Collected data
——————
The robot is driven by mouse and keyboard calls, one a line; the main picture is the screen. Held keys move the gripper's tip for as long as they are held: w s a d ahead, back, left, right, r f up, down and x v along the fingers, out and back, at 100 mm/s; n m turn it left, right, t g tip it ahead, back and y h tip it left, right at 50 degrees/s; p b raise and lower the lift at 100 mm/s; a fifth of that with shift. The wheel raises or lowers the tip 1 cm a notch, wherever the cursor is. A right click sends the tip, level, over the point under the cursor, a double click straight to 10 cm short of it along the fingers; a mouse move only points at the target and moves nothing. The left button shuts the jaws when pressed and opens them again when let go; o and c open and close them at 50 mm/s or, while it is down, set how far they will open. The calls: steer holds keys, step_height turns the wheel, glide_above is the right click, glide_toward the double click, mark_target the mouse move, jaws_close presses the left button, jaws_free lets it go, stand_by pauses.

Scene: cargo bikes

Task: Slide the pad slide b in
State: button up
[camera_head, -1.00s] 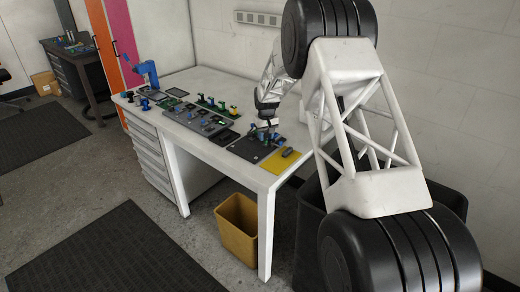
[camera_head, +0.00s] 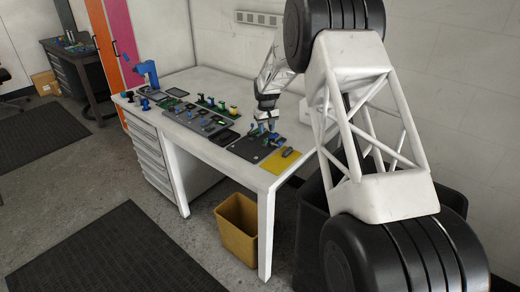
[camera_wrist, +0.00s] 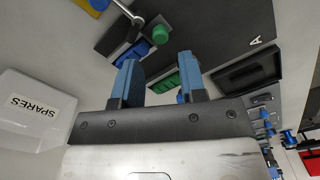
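My gripper (camera_head: 268,118) is above the back part of a dark board (camera_head: 243,150) on the white bench. In the wrist view its two blue fingers (camera_wrist: 158,78) are apart, with no part visibly held between them. The board in that view (camera_wrist: 220,30) bears a letter A, a green round knob (camera_wrist: 160,34) and a blue part (camera_wrist: 134,50). A ribbed green part (camera_wrist: 164,83) shows beyond the gap between the fingers, partly hidden by them. I cannot tell which part is pad slide b.
A yellow mat (camera_head: 275,168) with a dark piece (camera_head: 288,152) lies at the bench's front right corner. A white bin marked SPARES (camera_wrist: 32,125) is beside the gripper. More fixtures (camera_head: 195,118) stand to the left. A yellow bin (camera_head: 237,225) is on the floor.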

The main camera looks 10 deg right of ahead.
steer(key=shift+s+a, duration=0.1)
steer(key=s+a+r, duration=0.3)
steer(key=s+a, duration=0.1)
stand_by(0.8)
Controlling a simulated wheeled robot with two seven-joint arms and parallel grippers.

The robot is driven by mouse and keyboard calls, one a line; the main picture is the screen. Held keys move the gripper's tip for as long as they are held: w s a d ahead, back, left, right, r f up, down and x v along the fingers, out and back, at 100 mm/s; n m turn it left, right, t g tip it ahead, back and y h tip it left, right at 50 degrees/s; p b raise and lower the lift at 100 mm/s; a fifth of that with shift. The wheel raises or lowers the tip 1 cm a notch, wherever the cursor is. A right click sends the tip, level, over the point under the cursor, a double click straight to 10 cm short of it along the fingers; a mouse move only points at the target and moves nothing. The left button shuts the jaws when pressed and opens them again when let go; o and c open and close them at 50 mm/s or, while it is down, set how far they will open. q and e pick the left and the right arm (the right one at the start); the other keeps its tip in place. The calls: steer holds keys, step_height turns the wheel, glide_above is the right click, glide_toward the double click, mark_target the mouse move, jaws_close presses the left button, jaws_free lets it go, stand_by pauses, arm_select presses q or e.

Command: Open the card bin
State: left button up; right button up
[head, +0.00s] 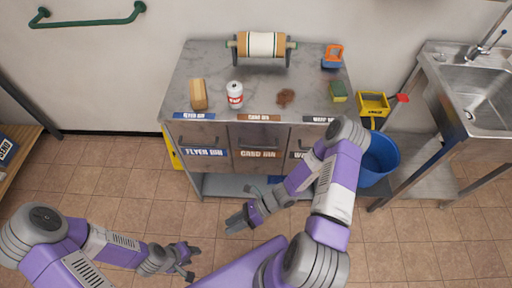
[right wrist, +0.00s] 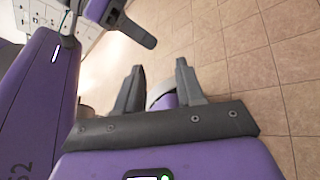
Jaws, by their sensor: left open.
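The card bin (head: 258,140) is the middle front of the grey cabinet, with a brown label reading CARD BIN. It looks closed, flush with the flyer bin (head: 202,138) on its left. My right gripper (head: 236,221) is below and in front of the card bin, apart from it. In the right wrist view the fingers of this gripper (right wrist: 160,78) are spread, with no bin between them. My left gripper (head: 190,262) is open and empty, low over the floor, farther from the cabinet.
My right arm partly hides the right-hand bin (head: 304,138). A blue bucket (head: 380,158) and a sink (head: 474,88) stand to the right.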

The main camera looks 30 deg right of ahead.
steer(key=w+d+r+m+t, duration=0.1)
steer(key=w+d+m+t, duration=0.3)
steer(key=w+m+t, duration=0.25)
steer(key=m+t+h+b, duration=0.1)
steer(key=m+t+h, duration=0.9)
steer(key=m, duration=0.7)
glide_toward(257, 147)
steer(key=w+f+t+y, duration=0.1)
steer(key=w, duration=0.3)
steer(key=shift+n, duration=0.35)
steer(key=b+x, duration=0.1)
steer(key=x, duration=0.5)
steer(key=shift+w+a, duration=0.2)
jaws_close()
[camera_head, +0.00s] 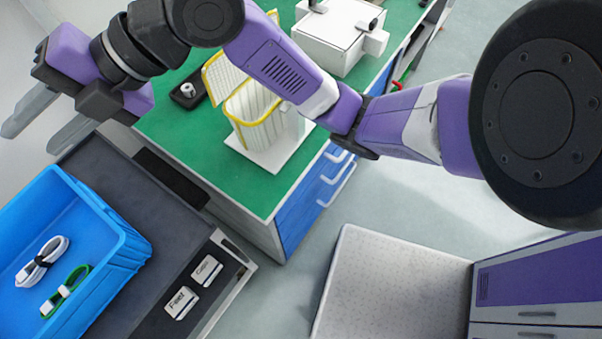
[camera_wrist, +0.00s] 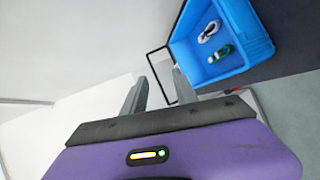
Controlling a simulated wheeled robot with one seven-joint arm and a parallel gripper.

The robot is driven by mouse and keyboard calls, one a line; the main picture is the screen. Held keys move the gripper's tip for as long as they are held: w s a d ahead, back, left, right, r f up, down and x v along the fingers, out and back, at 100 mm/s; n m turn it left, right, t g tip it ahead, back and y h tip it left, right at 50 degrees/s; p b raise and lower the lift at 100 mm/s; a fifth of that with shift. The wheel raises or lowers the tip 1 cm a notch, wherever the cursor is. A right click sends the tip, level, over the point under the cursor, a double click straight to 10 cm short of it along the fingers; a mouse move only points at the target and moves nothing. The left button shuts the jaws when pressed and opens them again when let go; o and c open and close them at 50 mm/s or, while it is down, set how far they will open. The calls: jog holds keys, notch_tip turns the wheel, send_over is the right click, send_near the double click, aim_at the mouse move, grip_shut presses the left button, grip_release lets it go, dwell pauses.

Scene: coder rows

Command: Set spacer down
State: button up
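My gripper (camera_head: 32,141) is at the upper left of the head view, high above and beyond the blue crate (camera_head: 128,262). Its two grey fingers are well apart, with nothing seen between them. In the wrist view my gripper (camera_wrist: 160,76) also has spread fingers, and a thin dark outline (camera_wrist: 150,54) shows behind them; I cannot tell what it belongs to. No thing is clearly a spacer. A small white piece (camera_head: 187,88) sits on a black holder (camera_head: 196,99) on the green bench, too small to identify.
The crate holds a white cable (camera_head: 50,250) and a green cable (camera_head: 75,278). Two labelled white blocks (camera_head: 181,303) lie on the dark table's front strip. The green bench (camera_head: 180,135) carries a yellow-rimmed bin (camera_head: 262,135) and a white machine (camera_head: 335,35). A speckled pale surface (camera_head: 390,290) is bare.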

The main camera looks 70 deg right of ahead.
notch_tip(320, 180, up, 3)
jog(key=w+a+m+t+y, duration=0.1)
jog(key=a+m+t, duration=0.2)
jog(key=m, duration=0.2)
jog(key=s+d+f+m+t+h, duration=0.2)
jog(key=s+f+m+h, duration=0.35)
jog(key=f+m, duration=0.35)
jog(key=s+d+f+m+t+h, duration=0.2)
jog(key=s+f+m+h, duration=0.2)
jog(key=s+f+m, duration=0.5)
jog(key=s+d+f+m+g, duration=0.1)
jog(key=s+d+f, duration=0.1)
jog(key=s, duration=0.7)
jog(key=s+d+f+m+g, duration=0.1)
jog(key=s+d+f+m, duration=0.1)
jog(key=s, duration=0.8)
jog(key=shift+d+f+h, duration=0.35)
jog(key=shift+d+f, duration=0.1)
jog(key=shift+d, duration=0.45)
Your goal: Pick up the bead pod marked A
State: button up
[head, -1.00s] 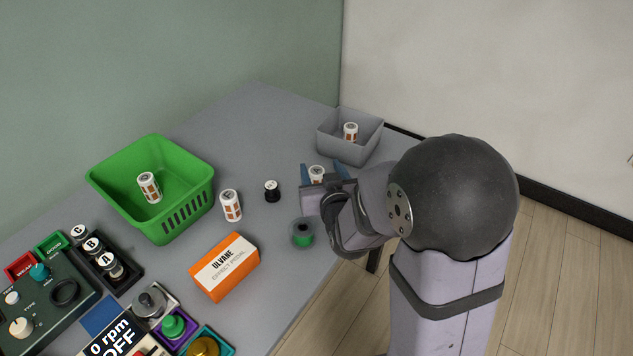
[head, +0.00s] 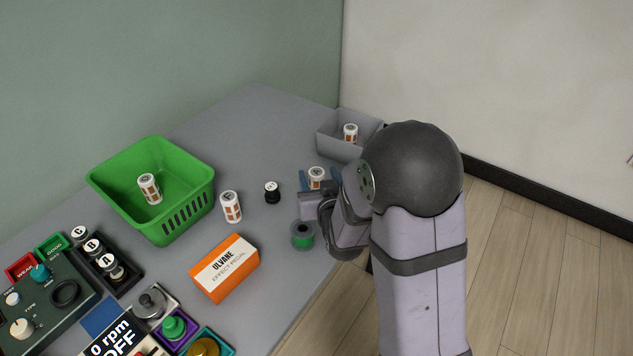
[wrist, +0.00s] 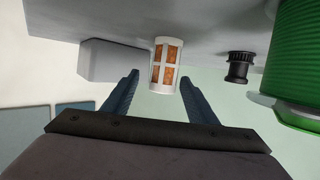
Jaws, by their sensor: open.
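A white pod with orange windows (head: 316,174) stands on the table near the grey bin; the mark on its cap is too small to read. My gripper (head: 318,182) is open around it from the near side. In the wrist view, my two blue fingers (wrist: 160,82) lie either side of this pod (wrist: 166,62), with visible gaps. Similar white and orange pods stand beside the green basket (head: 231,207), in the basket (head: 149,188) and in the grey bin (head: 350,133). I cannot read their marks surely.
The green basket (head: 190,212), grey bin (head: 340,147) and orange box (head: 225,268) surround the area. A black rack (head: 132,272) holds small lettered-top jars. The table's back is clear.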

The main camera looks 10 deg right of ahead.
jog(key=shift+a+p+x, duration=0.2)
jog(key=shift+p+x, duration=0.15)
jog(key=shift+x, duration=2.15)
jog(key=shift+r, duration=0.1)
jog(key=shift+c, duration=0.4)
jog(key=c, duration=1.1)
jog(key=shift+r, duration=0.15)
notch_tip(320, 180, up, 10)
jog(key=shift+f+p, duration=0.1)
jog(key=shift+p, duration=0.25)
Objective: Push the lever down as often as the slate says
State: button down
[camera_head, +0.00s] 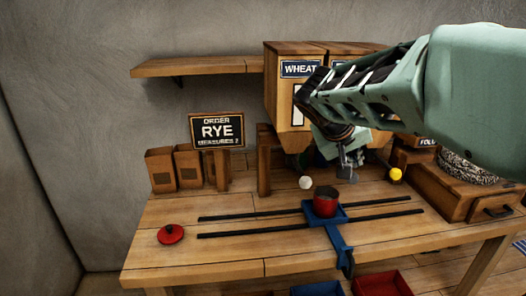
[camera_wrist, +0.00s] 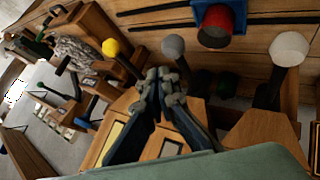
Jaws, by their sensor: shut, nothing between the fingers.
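The slate (camera_head: 217,131) reads ORDER RYE, with a small line that looks like MEASURES 2. A wooden hopper labelled WHEAT (camera_head: 284,85) stands beside another whose label is mostly hidden by my arm. The levers end in balls: white (camera_head: 305,182), yellow (camera_head: 396,174), and grey (camera_wrist: 173,46) in the wrist view. My gripper (camera_wrist: 160,84) is shut and empty, its fingertips close to the grey ball; I cannot tell whether they touch. In the head view my gripper (camera_head: 346,164) hangs before the hoppers. A red cup (camera_head: 326,201) sits on a blue carriage (camera_head: 324,220).
Two dark rails (camera_head: 260,226) run along the bench under the carriage. A red lid (camera_head: 171,234) lies at the left. Wooden boxes (camera_head: 161,170) stand behind it. A wooden mill with a drawer (camera_head: 478,205) stands at the right. The left front of the bench is mostly clear.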

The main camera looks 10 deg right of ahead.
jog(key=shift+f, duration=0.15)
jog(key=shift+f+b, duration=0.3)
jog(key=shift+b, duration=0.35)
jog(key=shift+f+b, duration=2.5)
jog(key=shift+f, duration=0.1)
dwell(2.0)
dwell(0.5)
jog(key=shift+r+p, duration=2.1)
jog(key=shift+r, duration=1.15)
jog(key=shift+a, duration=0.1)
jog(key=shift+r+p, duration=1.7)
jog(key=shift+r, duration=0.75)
——————
Task to complete:
Work out how many lines of the data hold the string "joint". Reply with that number alone.

Result:
2